Form	Decomposes?	Compat map?	Use for
NFC	recomposed	no	storage, equality after input
NFD	fully split	no	searching / regex on base chars
NFKC	recomposed	yes (`ﬁ` → `fi`)	loose matching, search keys
NFKD	fully split	yes	aggressive normalization

Case-insensitive compare

def eq_ci(a, b):
    n = unicodedata.normalize
    return n('NFD', n('NFD', a).casefold()) == n('NFD', n('NFD', b).casefold())

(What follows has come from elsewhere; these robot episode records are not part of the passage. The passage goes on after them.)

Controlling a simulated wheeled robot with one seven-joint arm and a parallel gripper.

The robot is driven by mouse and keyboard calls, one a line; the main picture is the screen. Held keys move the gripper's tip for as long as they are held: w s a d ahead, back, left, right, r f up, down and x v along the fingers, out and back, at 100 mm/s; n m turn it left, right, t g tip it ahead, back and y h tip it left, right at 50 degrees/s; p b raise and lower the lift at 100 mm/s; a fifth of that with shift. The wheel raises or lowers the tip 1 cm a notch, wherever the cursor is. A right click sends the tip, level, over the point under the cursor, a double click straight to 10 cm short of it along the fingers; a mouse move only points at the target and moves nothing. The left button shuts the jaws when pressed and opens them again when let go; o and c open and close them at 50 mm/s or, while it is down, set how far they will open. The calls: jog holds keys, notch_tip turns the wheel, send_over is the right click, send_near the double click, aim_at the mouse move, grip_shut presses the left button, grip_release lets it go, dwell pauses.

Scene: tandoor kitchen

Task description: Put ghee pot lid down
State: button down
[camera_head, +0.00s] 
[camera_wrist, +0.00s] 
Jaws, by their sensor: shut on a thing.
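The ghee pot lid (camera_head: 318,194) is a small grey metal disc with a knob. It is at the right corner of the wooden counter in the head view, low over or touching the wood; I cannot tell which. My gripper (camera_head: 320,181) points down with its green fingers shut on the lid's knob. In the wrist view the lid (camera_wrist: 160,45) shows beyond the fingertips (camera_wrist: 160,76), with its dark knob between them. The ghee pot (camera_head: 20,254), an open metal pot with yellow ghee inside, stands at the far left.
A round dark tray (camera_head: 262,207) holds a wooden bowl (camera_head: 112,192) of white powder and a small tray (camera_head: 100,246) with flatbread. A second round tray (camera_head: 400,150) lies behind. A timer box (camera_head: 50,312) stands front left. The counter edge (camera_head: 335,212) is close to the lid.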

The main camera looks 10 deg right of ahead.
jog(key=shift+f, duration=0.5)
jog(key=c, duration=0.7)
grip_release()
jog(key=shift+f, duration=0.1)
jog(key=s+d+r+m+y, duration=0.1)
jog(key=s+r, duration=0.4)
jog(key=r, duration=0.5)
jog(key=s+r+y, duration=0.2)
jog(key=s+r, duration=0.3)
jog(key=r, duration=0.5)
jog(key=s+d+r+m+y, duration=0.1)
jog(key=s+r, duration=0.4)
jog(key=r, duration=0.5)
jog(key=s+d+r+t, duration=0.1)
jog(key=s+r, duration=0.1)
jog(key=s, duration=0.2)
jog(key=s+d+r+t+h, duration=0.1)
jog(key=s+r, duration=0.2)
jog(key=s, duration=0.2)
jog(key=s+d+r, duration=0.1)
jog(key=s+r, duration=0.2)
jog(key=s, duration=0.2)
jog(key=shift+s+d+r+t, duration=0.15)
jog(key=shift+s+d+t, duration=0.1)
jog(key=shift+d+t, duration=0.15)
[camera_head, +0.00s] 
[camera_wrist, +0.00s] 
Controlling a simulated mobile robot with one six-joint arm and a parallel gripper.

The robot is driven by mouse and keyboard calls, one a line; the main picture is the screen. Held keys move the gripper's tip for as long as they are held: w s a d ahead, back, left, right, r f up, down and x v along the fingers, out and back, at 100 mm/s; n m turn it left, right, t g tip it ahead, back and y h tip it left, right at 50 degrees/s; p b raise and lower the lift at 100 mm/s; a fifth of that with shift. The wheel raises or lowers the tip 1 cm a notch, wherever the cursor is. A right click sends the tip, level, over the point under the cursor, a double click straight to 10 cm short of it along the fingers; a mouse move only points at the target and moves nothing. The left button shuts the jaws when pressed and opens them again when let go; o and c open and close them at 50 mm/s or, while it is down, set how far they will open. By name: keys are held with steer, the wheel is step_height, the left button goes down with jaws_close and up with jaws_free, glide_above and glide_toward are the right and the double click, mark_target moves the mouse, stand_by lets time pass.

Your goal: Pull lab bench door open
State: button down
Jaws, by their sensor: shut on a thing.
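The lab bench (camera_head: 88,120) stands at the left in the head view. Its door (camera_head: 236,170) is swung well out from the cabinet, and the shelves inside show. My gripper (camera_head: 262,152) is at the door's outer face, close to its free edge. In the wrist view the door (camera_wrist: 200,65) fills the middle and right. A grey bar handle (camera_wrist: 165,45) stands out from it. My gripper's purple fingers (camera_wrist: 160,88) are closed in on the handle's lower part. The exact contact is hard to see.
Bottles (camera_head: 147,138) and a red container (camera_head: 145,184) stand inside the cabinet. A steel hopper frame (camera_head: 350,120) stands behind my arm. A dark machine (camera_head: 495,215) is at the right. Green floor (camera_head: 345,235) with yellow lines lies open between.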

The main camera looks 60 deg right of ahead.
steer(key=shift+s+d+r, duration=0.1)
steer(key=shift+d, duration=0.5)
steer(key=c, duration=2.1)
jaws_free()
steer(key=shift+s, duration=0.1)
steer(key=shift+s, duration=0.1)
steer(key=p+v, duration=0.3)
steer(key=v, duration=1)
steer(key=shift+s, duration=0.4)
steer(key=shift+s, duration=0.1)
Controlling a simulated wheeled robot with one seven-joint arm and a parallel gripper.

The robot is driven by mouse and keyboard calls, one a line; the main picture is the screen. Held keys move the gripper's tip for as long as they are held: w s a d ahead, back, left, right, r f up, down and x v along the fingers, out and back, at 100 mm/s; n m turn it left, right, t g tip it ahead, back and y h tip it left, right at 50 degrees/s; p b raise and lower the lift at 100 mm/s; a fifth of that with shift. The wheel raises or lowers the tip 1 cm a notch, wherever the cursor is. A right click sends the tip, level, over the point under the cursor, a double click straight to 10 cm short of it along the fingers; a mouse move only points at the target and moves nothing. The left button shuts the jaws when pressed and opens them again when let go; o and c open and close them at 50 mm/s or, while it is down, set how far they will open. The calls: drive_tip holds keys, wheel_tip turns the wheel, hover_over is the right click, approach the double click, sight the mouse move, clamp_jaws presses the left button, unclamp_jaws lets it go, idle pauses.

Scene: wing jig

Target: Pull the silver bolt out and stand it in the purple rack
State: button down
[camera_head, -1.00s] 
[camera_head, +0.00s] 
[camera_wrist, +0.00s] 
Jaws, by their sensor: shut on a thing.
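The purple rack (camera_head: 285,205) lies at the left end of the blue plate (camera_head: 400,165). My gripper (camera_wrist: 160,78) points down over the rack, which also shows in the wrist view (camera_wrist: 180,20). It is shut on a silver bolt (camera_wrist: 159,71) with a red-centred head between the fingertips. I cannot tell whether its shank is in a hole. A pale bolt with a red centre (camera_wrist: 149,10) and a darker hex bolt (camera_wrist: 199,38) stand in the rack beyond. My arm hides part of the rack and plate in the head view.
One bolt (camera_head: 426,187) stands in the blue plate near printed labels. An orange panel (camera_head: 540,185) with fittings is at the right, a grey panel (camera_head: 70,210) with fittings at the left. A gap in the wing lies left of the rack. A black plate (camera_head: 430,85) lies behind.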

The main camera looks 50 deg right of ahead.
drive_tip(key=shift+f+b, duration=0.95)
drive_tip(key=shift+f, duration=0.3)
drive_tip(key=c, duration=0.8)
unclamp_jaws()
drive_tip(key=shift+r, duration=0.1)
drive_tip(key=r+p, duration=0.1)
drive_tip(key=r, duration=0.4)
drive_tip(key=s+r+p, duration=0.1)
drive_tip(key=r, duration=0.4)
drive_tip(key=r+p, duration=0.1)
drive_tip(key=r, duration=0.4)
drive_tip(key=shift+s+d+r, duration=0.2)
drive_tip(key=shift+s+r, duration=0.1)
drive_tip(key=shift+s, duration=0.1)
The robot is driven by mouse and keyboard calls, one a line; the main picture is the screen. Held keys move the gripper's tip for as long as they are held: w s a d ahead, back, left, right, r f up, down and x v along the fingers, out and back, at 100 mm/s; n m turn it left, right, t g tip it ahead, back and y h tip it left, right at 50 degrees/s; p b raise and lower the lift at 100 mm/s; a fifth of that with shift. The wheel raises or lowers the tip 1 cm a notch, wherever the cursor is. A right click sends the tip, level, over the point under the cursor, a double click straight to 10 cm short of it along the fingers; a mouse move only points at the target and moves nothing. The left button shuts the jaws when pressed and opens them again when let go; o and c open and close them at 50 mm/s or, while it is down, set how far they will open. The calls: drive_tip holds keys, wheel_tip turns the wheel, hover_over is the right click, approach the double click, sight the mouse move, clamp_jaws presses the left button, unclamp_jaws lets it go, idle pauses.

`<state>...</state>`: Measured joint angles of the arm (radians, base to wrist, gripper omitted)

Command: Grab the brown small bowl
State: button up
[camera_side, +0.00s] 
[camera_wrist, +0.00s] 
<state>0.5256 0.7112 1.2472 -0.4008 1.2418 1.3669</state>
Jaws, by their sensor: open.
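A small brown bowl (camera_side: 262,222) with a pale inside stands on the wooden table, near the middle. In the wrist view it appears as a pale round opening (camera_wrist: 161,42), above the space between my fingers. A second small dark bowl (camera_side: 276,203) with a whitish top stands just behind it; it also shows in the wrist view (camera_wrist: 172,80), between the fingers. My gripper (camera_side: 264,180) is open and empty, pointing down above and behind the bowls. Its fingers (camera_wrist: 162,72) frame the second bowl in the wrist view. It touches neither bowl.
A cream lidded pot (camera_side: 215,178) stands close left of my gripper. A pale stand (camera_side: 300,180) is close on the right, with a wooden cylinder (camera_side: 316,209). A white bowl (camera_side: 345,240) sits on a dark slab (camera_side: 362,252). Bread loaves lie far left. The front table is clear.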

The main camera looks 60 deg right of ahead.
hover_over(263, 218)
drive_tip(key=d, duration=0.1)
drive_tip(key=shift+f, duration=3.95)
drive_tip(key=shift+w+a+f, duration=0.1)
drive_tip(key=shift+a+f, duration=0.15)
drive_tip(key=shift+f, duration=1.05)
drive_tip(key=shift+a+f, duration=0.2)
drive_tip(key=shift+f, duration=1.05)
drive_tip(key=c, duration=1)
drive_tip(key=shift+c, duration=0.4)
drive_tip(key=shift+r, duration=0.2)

casefold() handles cases lower() misses (ß → ss, Greek final sigma). Double NFD because casefolding may introduce combining sequences.

Regex

Pattern	`\d`	`\w`	`\s`
`str` (default)	any Unicode digit	letters+digits+`_` (Unicode)	Unicode whitespace
`bytes`	`[0-9]`	`[A-Za-z0-9_]`	ASCII whitespace
`str` + `re.ASCII`	`[0-9]`	`[A-Za-z0-9_]`	ASCII whitespace

Thai ๕๗ matches \d+ in a str pattern but not with re.ASCII.

Pitfalls

len(s) ≠ grapheme count: normalize first, or use a grapheme library.
Undecodable filenames: os.listdir('.') can raise — use surrogateescape or pass bytes.
UTF-8 BOM from Excel/Notepad: breaks naive encoding='utf-8'; use utf-8-sig.
Python <3.15 on non-UTF-8 locale: open() default is cp1252 etc. Set PYTHONUTF8=1 or always pass encoding=.
casefold() still needs normalization: ss ≠ ß without it; ﬁ ≠ fi without NFKC.
Lone surrogates only encode under surrogatepass: a str holding U+DC80 errors on plain UTF-8 encode.